R - "Je crois à la négociation. On le voit à chaque fois que l'on fait l'impasse - c'était d'ailleurs le reproche qu'ont fait les Français à madame Aubry, c'est d'avoir méprisé le dialogue social et la négociation, et c'est pour cela qu'à l'arrivée, il y a ce piège des 35 heures. Il faut donc s'en sortir par la souplesse et la négociation, c'est-à-dire laisser la liberté de travailler à ceux qui souhaitent travailler, conserver le cadre des 35 heures pour ceux qui souhaitent le conserver.
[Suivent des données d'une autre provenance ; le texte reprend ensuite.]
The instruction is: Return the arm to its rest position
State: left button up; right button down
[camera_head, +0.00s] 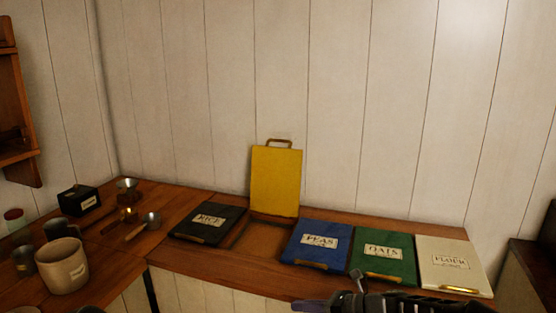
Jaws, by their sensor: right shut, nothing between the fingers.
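My right gripper (312,306) shows at the bottom edge, with my dark right arm coming in from the right. It is shut and empty, in front of the counter's front edge, below the blue PEAS lid (316,244). Part of it is cut off by the picture edge. My left gripper is not in view. A yellow lid (275,180) with a handle on top stands raised against the wall, behind an open compartment (258,240) in the counter.
The black RICE lid (209,222), green OATS lid (383,258) and white FLOUR lid (452,264) lie shut. A beige crock (65,266), dark mugs, a scoop (145,224) and a black box (79,199) stand at left. A wooden shelf (16,110) hangs at upper left.

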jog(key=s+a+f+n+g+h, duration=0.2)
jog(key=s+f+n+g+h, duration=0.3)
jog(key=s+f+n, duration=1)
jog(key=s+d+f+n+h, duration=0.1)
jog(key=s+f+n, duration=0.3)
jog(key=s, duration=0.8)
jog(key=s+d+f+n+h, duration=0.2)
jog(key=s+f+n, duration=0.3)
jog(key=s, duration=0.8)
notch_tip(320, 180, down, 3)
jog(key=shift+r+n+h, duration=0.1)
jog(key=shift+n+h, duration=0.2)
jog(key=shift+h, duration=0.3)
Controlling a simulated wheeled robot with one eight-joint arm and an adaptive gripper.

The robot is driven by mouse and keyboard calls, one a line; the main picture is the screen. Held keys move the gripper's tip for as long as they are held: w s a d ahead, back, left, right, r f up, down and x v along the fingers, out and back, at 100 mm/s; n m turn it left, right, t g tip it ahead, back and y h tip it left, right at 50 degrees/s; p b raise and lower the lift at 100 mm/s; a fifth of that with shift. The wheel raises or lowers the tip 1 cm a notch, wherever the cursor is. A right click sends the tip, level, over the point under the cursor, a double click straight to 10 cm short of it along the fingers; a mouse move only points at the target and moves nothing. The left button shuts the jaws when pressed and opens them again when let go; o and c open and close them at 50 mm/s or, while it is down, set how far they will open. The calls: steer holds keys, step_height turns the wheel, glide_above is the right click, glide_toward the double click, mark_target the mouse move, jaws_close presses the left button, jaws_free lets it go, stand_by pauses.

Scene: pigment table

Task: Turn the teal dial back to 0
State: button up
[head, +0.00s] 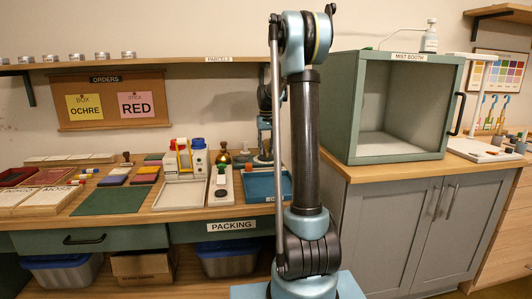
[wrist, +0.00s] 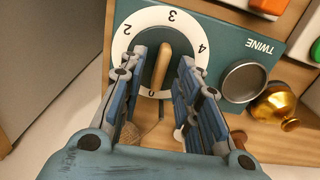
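In the wrist view, a teal panel labelled TWINE (wrist: 237,60) bears a dial with a white number ring (wrist: 150,17). A tan wooden handle (wrist: 162,66) crosses the dial's middle. Its lower end lies close to the 0, which is at the bottom of the ring in this view; 2, 3 and 4 are toward the top. My gripper (wrist: 163,62) is open, one finger on each side of the handle, with a visible gap on both sides. In the head view my arm hides most of the gripper and the dial.
A grey metal cup (wrist: 244,81) and a brass pot (wrist: 273,102) sit to the right of the dial in the wrist view. In the head view, a white stand with bottles (head: 185,165) is left of my arm. The mist booth (head: 405,110) stands at right.

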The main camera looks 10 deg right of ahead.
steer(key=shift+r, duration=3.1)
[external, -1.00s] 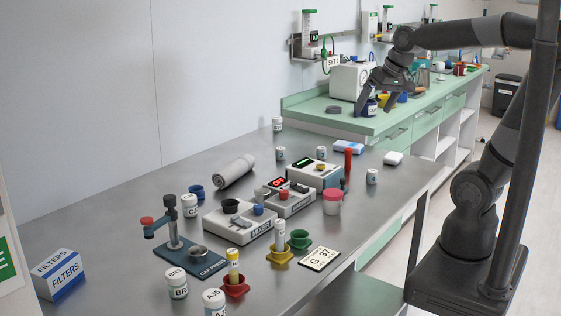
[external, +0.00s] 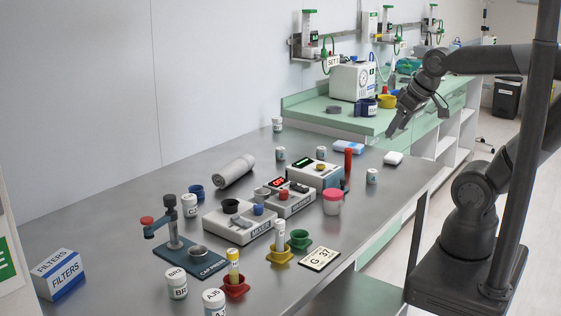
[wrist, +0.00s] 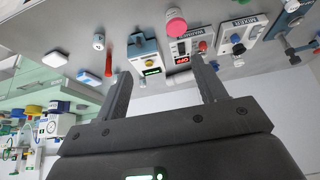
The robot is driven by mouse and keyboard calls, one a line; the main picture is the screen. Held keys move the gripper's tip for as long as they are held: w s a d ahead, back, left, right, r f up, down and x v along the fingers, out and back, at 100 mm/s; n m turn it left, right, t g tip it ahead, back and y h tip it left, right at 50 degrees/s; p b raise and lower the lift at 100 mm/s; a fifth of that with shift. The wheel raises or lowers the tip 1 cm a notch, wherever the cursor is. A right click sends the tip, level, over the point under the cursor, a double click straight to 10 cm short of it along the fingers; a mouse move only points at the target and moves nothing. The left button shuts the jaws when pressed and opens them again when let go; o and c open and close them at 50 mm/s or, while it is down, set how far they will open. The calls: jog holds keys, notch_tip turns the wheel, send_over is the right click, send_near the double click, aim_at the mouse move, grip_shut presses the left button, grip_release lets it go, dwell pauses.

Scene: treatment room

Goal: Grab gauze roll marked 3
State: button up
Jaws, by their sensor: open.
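I cannot make out a gauze roll marked 3 in either view. A thick pale cylinder (external: 235,171) lies on its side on the steel table, with no readable mark. Small white labelled containers stand on the table, one near the back edge (external: 277,124) and one near the right edge (external: 372,176); their marks are too small to read. My gripper (external: 392,132) is above the gap between the steel table and the green counter. In the wrist view my gripper (wrist: 162,85) is open, with nothing between its fingers.
The steel table (external: 130,212) holds a mixer (external: 240,222), a device with a green display (external: 315,174), a pink-lidded jar (external: 332,201) and a red tube (external: 348,162). A blue-and-white pack (external: 348,147) and a white pack (external: 393,158) lie near my gripper. The green counter (external: 335,121) stands behind.

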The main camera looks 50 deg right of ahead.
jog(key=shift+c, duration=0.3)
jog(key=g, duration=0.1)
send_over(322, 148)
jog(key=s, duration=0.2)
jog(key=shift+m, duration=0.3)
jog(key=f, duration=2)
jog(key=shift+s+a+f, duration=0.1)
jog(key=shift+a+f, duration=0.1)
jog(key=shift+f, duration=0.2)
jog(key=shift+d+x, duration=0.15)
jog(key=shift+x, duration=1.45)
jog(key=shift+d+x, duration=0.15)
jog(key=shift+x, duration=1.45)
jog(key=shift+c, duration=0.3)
Ce que je voulais dire, parallèlement à cela, c'est qu'au-delà des chiffres très favorables de la création, qui sont à porter au crédit du Gouvernement depuis deux ans, il faut, aujourd'hui, sur l'accès au financement, sur la pérennité des entreprises, être capable de réagir lorsqu'une entreprise est confrontée à la première difficulté."
F. Beaudonnet - C'est l'objet d'une loi ?
R - "C'est à la fois l'objet d'une loi mais aussi, plus généralement, peut-être d'un plan qui sera un peu plus large. Tout n'est pas non plus du ressort législatif. On peut, là aussi, faire les choses de manière contractuelle."
F. Beaudonnet - Quand comptez-vous présenter cette loi ?
R - "Je compte la présenter en Conseil des ministres d'ici la fin de l'année, c'est-à-dire au mois de novembre, pour quelle puisse être votée au premier trimestre ou au premier semestre 2005."
(Source : Premier ministre, Service d'information du Gouvernement, le 22 juillet 2004)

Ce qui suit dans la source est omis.